Given instruction —
Everything in the data should be repeated exactly, save for the images.

Data extract —
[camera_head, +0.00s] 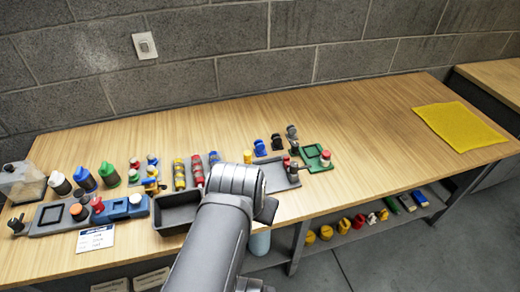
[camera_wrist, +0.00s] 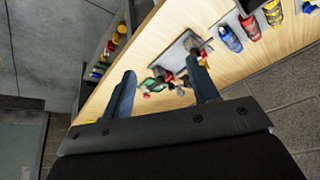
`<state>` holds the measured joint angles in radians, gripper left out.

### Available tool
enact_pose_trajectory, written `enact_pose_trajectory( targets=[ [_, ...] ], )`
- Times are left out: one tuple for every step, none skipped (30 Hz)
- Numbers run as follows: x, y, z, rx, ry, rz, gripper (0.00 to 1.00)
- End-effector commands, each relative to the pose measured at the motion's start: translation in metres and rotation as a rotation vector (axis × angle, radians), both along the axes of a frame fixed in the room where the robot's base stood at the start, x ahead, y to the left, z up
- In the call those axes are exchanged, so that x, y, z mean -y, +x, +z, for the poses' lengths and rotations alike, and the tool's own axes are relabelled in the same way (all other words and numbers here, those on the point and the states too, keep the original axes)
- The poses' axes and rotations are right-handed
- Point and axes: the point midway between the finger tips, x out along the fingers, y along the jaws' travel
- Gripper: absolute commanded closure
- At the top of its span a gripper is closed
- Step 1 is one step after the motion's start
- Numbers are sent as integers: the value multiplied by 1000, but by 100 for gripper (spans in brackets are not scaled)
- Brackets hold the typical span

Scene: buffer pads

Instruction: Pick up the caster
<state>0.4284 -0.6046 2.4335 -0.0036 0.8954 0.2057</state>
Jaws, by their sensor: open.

Solved problem —
[camera_head, +0.00s] 
[camera_wrist, +0.00s] 
`<state>` holds the measured joint angles in radians, gripper left out.

### Available tool
enact_pose_trajectory, written `enact_pose_trajectory( targets=[ [_, ...] ], )`
- Times are left out: one tuple for every step, none skipped (30 Hz)
- Numbers run as follows: x, y, z, rx, ry, rz, gripper (0.00 to 1.00)
- End-effector commands, each relative to the pose measured at the motion's start: translation in metres and rotation as a rotation vector (axis × angle, radians), both along the axes of a frame fixed in the room where the robot's base stood at the start, x ahead, y to the left, z up
- In the call those axes are exchanged, so that x, y, z mean -y, +x, +z, for the poses' lengths and rotations alike, and the tool's own axes are relabelled in the same way (all other words and numbers here, those on the point and the states too, keep the original axes)
- The poses' axes and rotations are right-handed
- Point and axes: the point midway between the finger tips, x out along the fingers, y along the jaws' travel
- Gripper: absolute commanded closure
- At the top of its span a gripper is closed
- Step 1 is one step after the motion's start
- Numbers are sent as integers: the value multiplied by 1000, but by 100 for gripper (spans in brackets are not scaled)
- Brackets hold the typical span

Scene: buffer pads

Instruction: Pick up the caster
<state>0.4284 -0.6046 2.4335 -0.0036 0.8954 0.2057</state>
Jaws, by their sensor: open.

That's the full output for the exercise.